■ GIVEN REQUEST: Copy every line that holds "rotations".

********************

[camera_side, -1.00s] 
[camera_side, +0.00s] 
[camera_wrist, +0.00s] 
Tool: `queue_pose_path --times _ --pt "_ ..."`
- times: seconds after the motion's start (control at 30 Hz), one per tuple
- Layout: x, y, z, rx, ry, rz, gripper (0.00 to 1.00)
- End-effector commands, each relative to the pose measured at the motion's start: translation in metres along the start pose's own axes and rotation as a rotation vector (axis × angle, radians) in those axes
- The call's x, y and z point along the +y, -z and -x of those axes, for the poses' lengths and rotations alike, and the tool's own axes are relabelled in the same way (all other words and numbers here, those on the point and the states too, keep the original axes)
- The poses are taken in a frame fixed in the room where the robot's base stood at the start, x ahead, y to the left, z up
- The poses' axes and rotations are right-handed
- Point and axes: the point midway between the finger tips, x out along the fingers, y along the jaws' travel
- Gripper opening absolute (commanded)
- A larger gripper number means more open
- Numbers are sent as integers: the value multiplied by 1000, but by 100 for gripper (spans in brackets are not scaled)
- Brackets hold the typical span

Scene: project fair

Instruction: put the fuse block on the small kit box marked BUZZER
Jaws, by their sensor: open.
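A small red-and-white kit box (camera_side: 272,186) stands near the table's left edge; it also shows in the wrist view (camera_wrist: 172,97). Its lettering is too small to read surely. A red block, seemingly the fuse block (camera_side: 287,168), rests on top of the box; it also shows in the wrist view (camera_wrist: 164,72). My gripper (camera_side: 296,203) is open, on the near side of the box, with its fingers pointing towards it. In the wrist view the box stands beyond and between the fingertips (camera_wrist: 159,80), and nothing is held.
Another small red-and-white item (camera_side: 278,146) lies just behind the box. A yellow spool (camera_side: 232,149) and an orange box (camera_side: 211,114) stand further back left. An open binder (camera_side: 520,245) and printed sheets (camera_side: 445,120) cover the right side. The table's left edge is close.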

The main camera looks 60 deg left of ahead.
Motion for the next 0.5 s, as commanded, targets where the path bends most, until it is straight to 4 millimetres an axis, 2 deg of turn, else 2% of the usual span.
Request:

********************

■ WRITTEN ANSWER:
- The call's x, y and z point along the +y, -z and -x of those axes, for the poses' lengths and rotations alike, and the tool's own axes are relabelled in the same way (all other words and numbers here, those on the point and the states too, keep the original axes)
- The poses' axes and rotations are right-handed

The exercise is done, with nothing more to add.